Se o processo de design passar por cada uma destas etapas garante que a solução criada não resolve apenas o problema, mas também atende às expectativas e necessidades do público-alvo. O exemplo do "Arroz Verde" ilustra como questões complexas podem ser resolvidas de forma criativa e estruturada. Ao contrário deste simples exemplo, os capítulos em que descreve uma Ficha de Análise e em que detalha a construção de vários objetos tornam-se um pouco cansativos e repetitivos, fazendo com que o leitor não preste a devida atenção a todos os exemplos apresentados.
Esta obra acaba com uma reflexão um tanto ou quanto curiosa. A imagem que nos é apresentada mostra um Homem do Futuro, sem orelhas e nariz, incapaz de ouvir e cheirar. Com isto, o autor recorda-nos que, para projetarmos algo, não nos podemos esquecer de todos os sentidos do ser humano. Este é só mais um dos exemplos que mostra o quão prática e ilustrativa é a leitura do livro. Mesmo com algumas imagens de projetos mais complexos, técnicos e científicos, no geral encontramos uma obra cheia de problemas e soluções com um carácter dinâmico e de fácil leitura.

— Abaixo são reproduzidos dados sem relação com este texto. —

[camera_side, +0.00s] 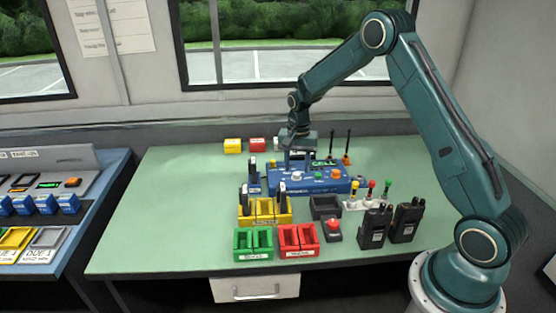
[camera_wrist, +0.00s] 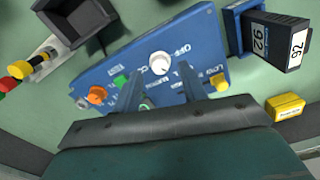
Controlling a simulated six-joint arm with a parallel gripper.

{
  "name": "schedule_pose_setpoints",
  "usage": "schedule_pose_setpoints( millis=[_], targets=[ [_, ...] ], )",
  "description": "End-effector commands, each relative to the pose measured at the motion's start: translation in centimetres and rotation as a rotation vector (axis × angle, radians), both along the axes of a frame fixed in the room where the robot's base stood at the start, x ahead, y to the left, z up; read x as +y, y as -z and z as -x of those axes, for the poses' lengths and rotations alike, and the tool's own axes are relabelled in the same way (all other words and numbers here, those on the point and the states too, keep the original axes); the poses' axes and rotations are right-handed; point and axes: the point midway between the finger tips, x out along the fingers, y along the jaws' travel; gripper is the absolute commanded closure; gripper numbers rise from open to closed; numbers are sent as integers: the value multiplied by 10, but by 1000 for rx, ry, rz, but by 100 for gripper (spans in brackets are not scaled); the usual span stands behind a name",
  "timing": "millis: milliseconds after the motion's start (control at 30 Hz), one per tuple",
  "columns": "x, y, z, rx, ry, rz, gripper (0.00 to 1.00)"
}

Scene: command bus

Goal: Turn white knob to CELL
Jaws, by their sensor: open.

Das Coisas Nascem Coisas é um manual do design, ainda que não seja o manual perfeito. Munari convida o leitor a repensar a forma como observa e interage com o mundo, incentivando-o a questionar o propósito das coisas ao seu redor. É uma excelente obra para quem pretende compreender como os objetos ganham vida e como o design pode e, deveria, estar ao serviço da humanidade.